Problem requirements - Establish how many lines in the material include the string "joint" and report it as a lone number.

start

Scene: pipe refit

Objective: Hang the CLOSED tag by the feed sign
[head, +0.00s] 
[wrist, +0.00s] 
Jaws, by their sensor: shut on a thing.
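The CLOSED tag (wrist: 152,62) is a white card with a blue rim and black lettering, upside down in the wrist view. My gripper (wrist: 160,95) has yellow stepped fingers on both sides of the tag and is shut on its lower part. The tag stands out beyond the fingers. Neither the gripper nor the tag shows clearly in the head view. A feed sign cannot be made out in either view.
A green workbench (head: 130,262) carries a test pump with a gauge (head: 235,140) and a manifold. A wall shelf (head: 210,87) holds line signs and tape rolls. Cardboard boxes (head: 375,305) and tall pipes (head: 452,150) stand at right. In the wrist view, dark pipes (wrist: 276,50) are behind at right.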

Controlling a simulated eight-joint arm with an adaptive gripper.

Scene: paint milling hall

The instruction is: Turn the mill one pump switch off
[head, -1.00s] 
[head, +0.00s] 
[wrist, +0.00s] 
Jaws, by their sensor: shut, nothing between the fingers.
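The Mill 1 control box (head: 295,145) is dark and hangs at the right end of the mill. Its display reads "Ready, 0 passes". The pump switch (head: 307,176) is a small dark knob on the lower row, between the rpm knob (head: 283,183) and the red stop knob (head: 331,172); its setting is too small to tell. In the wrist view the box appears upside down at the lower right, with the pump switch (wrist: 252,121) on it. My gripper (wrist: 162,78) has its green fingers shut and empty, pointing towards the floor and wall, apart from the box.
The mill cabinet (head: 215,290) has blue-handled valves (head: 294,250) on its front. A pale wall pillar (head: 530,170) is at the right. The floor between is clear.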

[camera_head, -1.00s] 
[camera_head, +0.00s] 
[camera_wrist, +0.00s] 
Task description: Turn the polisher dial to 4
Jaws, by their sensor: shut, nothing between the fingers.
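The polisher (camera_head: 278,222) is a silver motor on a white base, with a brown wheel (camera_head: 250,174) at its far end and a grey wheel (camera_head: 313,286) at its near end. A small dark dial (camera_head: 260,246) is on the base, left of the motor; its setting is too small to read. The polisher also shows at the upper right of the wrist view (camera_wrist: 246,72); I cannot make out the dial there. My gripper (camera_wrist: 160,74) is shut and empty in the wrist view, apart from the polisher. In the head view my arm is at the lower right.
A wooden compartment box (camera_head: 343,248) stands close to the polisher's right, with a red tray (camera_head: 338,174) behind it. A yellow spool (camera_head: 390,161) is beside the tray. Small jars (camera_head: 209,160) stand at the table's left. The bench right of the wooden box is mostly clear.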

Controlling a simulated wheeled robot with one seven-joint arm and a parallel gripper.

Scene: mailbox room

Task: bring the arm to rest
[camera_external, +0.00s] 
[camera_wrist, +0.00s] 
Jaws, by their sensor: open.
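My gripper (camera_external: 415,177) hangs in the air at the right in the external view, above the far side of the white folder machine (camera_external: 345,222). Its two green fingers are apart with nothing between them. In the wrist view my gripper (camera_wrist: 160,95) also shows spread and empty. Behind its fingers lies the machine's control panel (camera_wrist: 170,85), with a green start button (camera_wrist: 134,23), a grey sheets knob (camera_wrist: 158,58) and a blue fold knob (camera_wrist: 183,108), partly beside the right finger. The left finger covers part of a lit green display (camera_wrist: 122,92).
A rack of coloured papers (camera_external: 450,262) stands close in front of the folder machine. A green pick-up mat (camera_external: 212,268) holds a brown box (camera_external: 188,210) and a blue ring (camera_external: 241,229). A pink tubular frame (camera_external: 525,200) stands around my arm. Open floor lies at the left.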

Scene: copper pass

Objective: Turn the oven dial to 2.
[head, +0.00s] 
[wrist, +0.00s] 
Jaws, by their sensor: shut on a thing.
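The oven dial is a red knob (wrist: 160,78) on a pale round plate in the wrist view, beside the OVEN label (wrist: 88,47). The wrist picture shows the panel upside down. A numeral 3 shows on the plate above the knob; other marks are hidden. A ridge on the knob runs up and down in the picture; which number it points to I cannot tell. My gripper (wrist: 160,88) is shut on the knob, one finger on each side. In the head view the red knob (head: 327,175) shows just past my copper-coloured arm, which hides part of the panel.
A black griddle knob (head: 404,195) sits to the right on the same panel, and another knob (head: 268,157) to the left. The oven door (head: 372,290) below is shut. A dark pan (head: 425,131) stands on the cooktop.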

end

Correct response - 2